Among the policy changes, the plan describes strengthening and merging agencies that surveil and fight illegal activities related to environment and land usage. It also calls to regularize land ownership and bring new economic alternatives to the people living in the region, including promoting business development and expanding healthcare and educational infrastructure.

By 2022, the Amazon Plan also aims to lower annual deforestation loss to the average recorded between 2016 and 2020 – an area of approximately 8,700 square kilometers. It’s a significant drop from the current level of destruction – Brazil’s Institute of Space Research (INPE), which tracks forest loss by satellite, estimates that 11,088 square kilometers were lost to deforestation in 2020.

However, the 2022 target still allows for about 16% more deforestation than in the year before Bolsonaro took office – hardly a reversal of losses in the world’s biggest rainforest, an essential bulwark in the effort against climate change. According to INPE, 7,500 square kilometers of the Amazon were deforested in 2018.

Carlos Nobre, one of Brazil’s leading climate scientists, describes the 2022 deforestation goal as “very modest.” He says that “to generate any optimism, the goals for 2021-2022 should be at least 2,000 square kilometers smaller than the (2016-2020 average). And with a medium-term goal of reducing annual deforestation to less than 4000 square kilometers in three years.”

“The official document by the Federal Government in very general and is not specific on actual measures that have shown pronounced positive effect in the past,” Nobre adds.

Marcio Astrini, head of the Brazilian environmental advocacy network Climate Observatory, says the government’s plan essentially admits to allowing increased forest clearing. “It means that Bolsonaro’s government is pledging to deliver, after four years, a deforestation rate … higher than when his government began. It’s is not a target, it is an environmental crime confession,” Astrini said.

He blames Bolsonaro’s government for encouraging illegal activity and forest clearing in the Amazon, noting a package of proposed laws currently before Congress would make it easier to develop protected lands. “Under Bolsonaro, the forest is alone and under criminals’ control,” Astrini said.

Deforestation has skyrocketed during Bolsonaro’s presidency. In 2019, his first year as president, INPE data shows the Amazon lost 10,129 square kilometers to deforestation – an increase of 34% from the previous year.

Though the President has passed several executive orders and laws to protect the Amazon, he has simultaneously slashed funding to government-run environmental protection and monitoring programs, and pushed to open indigenous lands to commercial farming and mining.

The plan’s unveiling comes just one week before Brazil participates in a high-profile virtual climate conference organized by US President Joe Biden, which begins on April 22.

Emphasizing their distrust for Bolsonaro’s environmental commitments, last week nearly 200 nongovernmental organizations publicly called on Biden not to strike any deal on protecting the Amazon with Bolsonaro without broader consultation with civil society and indigenous groups.

On Monday, the US Ambassador to Brazil Todd Chapman meet with members of the Articulation of the Indigenous People of Brazil (APIB) after it requested a “direct channel” of communication with the US on issues related to the Brazilian Amazon.

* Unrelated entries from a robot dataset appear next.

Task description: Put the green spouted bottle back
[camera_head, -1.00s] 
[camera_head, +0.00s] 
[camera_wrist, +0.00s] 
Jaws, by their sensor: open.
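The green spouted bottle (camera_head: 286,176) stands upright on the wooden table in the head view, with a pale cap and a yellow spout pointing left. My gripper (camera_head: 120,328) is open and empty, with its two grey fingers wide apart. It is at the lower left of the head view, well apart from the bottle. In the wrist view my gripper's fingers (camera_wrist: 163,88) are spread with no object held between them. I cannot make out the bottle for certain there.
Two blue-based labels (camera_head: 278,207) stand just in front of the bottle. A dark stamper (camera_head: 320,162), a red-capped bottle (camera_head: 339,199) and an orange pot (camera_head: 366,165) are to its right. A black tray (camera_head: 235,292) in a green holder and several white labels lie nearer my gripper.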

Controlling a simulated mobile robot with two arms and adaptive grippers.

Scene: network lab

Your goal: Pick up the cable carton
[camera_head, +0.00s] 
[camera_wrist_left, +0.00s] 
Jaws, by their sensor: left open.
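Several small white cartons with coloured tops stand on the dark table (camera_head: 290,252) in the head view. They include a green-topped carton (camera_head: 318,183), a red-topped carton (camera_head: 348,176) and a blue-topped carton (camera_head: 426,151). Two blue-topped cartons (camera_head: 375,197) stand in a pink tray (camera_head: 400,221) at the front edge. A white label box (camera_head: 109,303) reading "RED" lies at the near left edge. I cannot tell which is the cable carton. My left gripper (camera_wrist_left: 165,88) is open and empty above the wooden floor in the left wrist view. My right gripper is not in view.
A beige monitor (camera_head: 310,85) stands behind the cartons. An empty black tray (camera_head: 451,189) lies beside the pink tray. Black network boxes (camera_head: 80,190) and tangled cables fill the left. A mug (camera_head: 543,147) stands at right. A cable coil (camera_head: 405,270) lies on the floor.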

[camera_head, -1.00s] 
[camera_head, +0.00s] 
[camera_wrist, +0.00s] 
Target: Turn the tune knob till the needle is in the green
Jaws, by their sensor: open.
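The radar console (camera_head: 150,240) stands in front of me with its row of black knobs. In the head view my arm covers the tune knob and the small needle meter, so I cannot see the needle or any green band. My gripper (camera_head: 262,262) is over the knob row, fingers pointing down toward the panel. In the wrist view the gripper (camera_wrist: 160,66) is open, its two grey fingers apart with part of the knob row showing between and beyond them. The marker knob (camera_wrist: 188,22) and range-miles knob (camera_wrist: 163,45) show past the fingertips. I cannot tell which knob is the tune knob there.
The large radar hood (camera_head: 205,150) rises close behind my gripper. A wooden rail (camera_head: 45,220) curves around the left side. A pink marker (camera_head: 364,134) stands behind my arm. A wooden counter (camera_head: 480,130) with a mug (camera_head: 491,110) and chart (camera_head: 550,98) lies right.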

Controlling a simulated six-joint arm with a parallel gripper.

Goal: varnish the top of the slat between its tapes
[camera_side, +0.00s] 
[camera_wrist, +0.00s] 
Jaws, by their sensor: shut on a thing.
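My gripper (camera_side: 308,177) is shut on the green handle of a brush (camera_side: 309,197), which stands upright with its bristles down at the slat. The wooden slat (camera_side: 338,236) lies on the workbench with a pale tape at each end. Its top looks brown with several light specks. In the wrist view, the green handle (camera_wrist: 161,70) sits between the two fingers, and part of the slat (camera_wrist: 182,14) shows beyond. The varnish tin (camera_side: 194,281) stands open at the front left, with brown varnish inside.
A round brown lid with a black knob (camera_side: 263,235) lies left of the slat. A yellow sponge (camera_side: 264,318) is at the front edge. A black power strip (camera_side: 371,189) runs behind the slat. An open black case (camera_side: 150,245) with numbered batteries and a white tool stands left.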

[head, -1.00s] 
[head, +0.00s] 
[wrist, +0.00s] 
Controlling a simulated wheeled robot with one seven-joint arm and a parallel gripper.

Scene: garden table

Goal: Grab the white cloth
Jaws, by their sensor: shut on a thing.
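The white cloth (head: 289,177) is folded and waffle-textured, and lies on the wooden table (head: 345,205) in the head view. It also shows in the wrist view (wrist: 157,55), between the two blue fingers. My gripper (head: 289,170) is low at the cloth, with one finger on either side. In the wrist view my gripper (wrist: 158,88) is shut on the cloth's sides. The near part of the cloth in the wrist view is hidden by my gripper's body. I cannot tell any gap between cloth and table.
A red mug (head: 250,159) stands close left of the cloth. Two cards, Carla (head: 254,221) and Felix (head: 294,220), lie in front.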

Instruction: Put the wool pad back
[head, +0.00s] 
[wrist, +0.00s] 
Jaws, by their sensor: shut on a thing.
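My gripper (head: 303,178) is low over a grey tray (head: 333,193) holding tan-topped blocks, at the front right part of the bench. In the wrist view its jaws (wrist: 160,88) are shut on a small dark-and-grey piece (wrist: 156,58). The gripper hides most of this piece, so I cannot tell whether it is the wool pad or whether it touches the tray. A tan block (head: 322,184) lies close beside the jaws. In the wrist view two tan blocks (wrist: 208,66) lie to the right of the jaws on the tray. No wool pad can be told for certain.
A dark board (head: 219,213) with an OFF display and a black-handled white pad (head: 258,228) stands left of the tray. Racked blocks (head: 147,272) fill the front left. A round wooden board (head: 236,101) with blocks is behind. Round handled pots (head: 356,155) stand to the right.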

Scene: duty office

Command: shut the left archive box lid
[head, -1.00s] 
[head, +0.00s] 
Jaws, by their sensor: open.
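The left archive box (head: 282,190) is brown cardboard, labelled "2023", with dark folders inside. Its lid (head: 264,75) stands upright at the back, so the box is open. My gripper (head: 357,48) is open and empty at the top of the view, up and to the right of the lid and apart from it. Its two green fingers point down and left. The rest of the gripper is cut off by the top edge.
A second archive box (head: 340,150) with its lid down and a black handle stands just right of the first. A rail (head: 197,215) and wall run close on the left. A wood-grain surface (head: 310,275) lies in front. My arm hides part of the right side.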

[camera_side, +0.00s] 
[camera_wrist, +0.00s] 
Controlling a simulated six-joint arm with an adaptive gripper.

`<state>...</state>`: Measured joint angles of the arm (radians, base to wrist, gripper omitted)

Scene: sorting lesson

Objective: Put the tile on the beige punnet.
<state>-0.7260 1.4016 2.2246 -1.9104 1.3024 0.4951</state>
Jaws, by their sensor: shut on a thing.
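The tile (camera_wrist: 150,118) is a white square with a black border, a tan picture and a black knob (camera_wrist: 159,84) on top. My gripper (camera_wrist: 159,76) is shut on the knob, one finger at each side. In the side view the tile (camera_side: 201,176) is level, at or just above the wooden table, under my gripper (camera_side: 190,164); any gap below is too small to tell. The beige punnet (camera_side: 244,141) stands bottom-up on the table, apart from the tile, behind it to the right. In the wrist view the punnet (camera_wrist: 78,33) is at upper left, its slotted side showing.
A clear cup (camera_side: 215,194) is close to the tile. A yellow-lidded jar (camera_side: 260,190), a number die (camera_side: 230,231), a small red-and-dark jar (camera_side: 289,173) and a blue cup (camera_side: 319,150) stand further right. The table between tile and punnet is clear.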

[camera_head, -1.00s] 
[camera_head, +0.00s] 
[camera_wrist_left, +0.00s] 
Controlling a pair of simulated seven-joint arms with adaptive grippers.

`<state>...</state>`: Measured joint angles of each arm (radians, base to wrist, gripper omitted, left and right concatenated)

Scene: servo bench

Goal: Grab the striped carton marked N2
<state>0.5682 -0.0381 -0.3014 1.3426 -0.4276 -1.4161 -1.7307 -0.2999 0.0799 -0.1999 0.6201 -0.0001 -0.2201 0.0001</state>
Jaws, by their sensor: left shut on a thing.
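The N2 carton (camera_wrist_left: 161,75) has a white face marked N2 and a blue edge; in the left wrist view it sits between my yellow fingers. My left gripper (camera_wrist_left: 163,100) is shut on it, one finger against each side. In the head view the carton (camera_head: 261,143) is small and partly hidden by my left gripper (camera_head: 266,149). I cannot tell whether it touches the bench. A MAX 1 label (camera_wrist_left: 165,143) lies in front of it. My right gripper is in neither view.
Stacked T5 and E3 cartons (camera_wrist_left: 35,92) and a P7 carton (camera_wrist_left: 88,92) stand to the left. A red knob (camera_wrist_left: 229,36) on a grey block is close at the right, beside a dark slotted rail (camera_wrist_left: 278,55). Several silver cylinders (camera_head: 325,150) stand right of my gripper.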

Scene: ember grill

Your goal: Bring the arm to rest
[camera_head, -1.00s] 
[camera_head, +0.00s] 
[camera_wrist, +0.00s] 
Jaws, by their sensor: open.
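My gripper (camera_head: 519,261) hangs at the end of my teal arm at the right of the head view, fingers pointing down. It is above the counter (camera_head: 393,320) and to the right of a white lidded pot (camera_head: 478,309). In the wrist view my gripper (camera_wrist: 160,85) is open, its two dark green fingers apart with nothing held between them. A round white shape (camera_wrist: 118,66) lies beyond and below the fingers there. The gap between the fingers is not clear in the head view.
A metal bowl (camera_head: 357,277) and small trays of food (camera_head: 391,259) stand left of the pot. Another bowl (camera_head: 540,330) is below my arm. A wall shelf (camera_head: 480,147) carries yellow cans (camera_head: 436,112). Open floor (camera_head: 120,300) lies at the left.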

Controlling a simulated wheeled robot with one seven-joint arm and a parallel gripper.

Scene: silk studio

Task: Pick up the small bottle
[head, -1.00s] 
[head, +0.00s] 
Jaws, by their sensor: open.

State-level officials in Brazil have also sought to establish a direct line to Washington for environmental negotiation. Representatives from 22 of Brazil’s 26 states plus the Federal District this week wrote a public letter to Biden asking that the US partner directly with state governors, promising transparency and “verifiable results.”

“Our states have funds and mechanisms especially created to respond to the climate emergency. [The funds are] available for a safe and transparent use of international resources, guaranteeing quick and verifiable results,” the letter said.

Nobre, the climate scientists, says one bright spot in Brazil’s efforts to fight deforestation does not come from the government at all, but from big businesses assuming greater responsibility for their supply chains. “The one somewhat positive indicator does not come from government. It is emerging from big agribusiness companies of meat and soy chains that have made commitments to drive deforestation-free supply chains in the next 5 years,” he says.

“Many companies committed to zero deforestation (illegal and legal) up to 2025. That is likely to have sent a clear message to organized crime behind most of the illegal deforestation that traceability systems under implementation will make much harder for them to trade mostly meat from illegally deforested areas, even lands grabbed by criminals.”